*STATED PROBLEM*. From the entries below, reproduce exactly the line containing "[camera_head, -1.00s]", the line containing "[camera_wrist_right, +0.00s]", and every line in between, with nothing added.

--- EXTRACTED INFORMATION ---

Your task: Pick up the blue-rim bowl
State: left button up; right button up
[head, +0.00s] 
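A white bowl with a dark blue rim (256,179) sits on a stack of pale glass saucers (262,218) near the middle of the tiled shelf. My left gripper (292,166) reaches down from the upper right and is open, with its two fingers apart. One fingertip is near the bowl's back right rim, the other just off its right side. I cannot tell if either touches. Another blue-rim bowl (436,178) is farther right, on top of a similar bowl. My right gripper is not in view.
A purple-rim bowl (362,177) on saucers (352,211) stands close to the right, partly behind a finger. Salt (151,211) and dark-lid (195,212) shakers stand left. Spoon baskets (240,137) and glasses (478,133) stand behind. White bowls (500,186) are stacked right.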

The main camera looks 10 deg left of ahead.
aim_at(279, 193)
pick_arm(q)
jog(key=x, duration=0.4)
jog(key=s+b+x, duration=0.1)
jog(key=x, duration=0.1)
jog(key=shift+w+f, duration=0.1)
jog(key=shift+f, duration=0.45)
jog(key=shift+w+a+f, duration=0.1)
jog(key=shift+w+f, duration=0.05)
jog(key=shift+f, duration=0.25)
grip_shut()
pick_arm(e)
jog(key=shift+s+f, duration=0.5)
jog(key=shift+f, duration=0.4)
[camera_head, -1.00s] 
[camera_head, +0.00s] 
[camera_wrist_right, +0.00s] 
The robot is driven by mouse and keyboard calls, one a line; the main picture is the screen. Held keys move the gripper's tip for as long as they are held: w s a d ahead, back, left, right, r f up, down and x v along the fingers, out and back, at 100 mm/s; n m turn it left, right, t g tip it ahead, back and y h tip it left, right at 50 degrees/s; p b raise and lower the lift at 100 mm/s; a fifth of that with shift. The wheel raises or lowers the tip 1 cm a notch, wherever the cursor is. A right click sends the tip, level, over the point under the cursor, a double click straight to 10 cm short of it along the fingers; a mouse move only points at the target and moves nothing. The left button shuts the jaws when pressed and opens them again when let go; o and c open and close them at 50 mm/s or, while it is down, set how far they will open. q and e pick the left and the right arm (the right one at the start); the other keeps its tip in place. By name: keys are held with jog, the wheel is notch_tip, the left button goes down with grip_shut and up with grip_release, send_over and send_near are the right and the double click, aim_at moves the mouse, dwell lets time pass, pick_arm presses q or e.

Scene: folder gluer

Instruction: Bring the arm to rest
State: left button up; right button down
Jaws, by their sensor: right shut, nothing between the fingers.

---

*OUTPUT OF THE TASK*.
[camera_head, -1.00s] 
[camera_head, +0.00s] 
[camera_wrist_right, +0.00s] 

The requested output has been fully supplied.